Proprio sul gong, il giorno prima dell’insediamento dei deputati della XVIII Legislatura e con le dimissioni ancora calde dell’ormai ex ministro Maurizio Martina, il Governo ha pensato di chiudere in bellezza, “scaricando” le multe europee da pagare per le quote latte direttamente sulle Regioni. È questa, infatti, la decisione del Consiglio dei ministri nella riunione di lunedì scorso. Facciamo un passo indietro. È il 2011 quado la Commissione europea condanna il nostro Paese a pagare una rettifica finanziaria forfettaria di 70.912.382,00 euro a causa di irregolarità nei controlli afferenti al regime delle quote latte, riscontrate nel regioni italiane Abruzzo, Lazio, Marche, Puglia, Sardegna, Calabria, Friuli Venezia Giulia e Valle d’Aosta, relativamente alle annate 2004/2005, 2005/2006 e 2006/2007.
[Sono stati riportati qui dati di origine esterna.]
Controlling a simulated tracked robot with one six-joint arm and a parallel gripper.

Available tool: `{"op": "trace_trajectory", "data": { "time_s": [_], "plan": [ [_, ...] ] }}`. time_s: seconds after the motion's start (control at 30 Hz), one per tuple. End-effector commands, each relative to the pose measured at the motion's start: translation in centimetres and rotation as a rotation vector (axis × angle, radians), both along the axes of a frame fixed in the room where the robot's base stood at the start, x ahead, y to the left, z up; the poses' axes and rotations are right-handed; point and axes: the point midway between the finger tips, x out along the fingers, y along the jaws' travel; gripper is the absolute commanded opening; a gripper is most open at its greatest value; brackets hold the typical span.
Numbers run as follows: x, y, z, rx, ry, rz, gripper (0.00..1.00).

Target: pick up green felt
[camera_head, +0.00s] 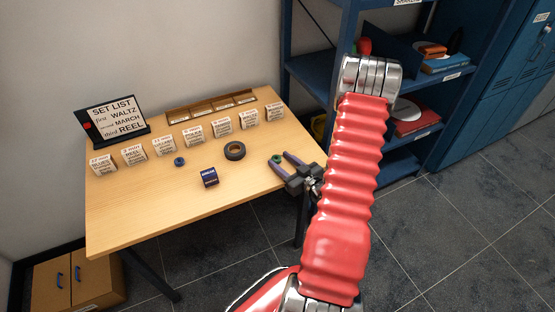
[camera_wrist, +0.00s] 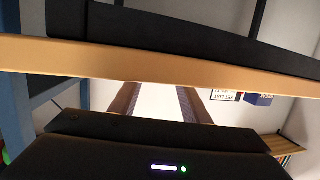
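A small green ring-like piece (camera_head: 276,157), probably the green felt, shows near the right end of the wooden table (camera_head: 150,215). My gripper (camera_head: 279,160) is at the table's right edge, its two purple fingers apart on either side of the green piece. I cannot tell whether either finger touches it. In the wrist view my gripper (camera_wrist: 159,98) also has its fingers spread. A wooden edge crosses that view and cuts off the fingertips, and no green piece shows between them.
A black ring (camera_head: 234,151), a dark blue box (camera_head: 209,177) and a small blue ring (camera_head: 180,161) lie left of my gripper. Labelled cards (camera_head: 194,136) stand in a row behind, with a set list sign (camera_head: 116,117). A blue shelf (camera_head: 312,70) stands behind right.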

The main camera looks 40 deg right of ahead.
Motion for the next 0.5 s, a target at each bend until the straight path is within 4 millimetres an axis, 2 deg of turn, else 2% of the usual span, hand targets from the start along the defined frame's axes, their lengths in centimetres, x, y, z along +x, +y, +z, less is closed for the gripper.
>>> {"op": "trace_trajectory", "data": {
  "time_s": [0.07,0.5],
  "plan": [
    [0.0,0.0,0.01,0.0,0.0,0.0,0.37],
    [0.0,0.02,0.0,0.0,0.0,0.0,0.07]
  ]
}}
Da allora, però, non si è mossa una foglia. Nei confronti della decisione della Commissione europea è stato presentato ricorso alla Corte di Giustizia dell’Unione europea, che, il 2 dicembre 2014, ha respinto il ricorso confermando la decisione della Commissione. Da allora, però, Martina ha preferito non proferire parola né emettere provvedimenti. Meglio non disturbare il can che dorme, verrebbe da pensare. E proprio sul gong arriva adesso il provvedimento, che prevede “di recuperare le somme dovute da ciascuna delle Regioni interessate mediante compensazione dagli importi concessi alle Regioni a titolo di aiuti europei, e, più nello specifico, sulle quote del Fondo di rotazione […] nell’ambito dei programmi finanziati dal Fondo Europeo Agricolo di Sviluppo Rurale del periodo 2014/2020”. In pratica, 71 milioni di fondi Ue verranno ripresi da Roma per rigirarli direttamente a Bruxelles. Con la conseguenza, paradossale, che ancora ci ritroviamo a pagare i “danni” della stessa Lega che vorrebbe ora tornare a Palazzo Chigi.
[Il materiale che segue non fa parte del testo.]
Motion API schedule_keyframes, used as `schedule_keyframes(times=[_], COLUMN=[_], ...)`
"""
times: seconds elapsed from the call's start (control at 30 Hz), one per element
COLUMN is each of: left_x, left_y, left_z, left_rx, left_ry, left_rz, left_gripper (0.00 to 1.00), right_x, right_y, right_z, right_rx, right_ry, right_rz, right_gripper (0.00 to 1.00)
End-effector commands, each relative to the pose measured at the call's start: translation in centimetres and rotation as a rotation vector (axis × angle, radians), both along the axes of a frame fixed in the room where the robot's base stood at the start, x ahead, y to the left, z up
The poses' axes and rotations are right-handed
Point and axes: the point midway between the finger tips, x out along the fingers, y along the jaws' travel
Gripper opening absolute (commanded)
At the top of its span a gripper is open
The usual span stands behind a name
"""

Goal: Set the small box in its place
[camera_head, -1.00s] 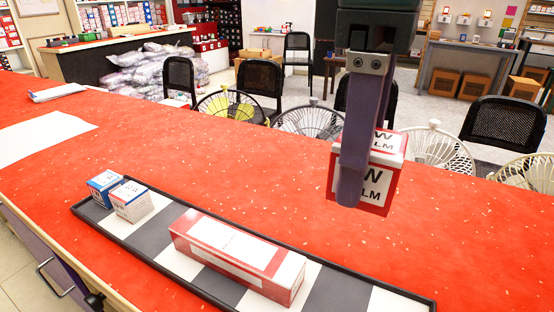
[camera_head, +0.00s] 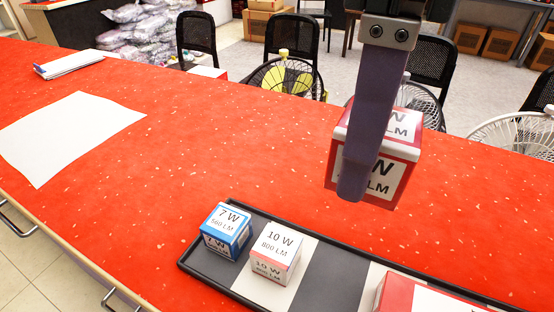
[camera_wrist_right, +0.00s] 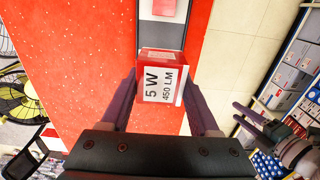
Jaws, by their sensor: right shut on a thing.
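The small box (camera_head: 399,178) is red and white and reads 5 W, 450 LM in the right wrist view (camera_wrist_right: 160,86). My right gripper (camera_head: 356,180) is shut on it and holds it in the air, seen behind the tray's far edge in the head view. One finger hides part of the box. The long tray (camera_head: 325,282) has dark and light squares and a black rim. A blue 7 W box (camera_head: 227,230) and a 10 W box (camera_head: 276,252) stand side by side at its left end. My left gripper (camera_wrist_right: 240,117) shows partly at the right of the wrist view.
A long red-and-white box (camera_head: 425,298) lies on the tray, cut off at the lower right. A white sheet (camera_head: 70,137) and papers (camera_head: 70,64) lie on the red counter (camera_head: 200,140). Wire fans and black chairs (camera_head: 197,38) stand beyond it.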

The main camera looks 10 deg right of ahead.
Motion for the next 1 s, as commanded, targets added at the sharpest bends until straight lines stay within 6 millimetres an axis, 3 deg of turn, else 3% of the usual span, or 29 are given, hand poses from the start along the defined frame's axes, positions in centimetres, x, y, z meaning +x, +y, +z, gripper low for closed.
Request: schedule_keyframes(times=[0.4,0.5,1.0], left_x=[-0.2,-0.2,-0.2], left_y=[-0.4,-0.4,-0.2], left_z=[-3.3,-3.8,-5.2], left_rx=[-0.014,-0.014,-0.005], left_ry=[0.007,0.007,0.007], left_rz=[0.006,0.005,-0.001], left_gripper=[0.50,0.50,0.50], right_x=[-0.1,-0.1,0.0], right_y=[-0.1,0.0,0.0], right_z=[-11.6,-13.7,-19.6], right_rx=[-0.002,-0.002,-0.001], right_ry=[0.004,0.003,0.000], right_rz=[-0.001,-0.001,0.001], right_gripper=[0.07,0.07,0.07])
Il quadro – Il regime delle quote latte nasce nel 1984, per limitare la produzione lattiero casearia europea nell’Ue, trasferendo la responsabilità della sovrapproduzione ai produttori e ai caseifici, dopo che, negli anni ‘70, la sovrapproduzione strutturale aveva fatto lievitare il costo dell’intervento pubblico a sostegno del settore. Le regole prevedono in sostanza che, se un Paese supera la propria quota annua, i singoli produttori che sforano vengano sottoposti a un prelievo monetario sulle eccedenze. La Commissione europea ha portato l’Italia in Corte di Giustizia al termine di una procedura d’infrazione, perché il nostro Paese non ha gestito in modo adeguato il recupero dei prelievi dovuti per la sovrapproduzione. La sentenza, arrivata a inizio anno, ha stabilito che l’Italia ha superato la quota nazionale ogni anno dal 1995 al 2009: lo Stato, cioè i contribuenti, hanno versato alla Commissione gli importi dovuti per il periodo in questione, cioè 2,3 miliardi di euro. Ma, malgrado le ripetute richieste, risulta “evidente” che le autorità italiane “non hanno preso le misure opportune per recuperare il dovuto dai singoli produttori e caseifici”. Per la Corte, si tratta di una “situazione iniqua nei confronti dei contribuenti italiani”, poiché il costo è ricaduto sulla collettività. La Commissione stima che, su 2,3 miliardi, ben 1,7 non siano ancora stati rimborsati dai singoli produttori che hanno materialmente commesso le violazioni. Una parte dell’importo sembra considerato perso o rientra in un piano a tappe di 14 anni, ma la Commissione stima che restino da recuperare ancora 1,3 miliardi. Che ora l’Italia dovrà recuperare se non vuole andare incontro ad un’altra sanzione.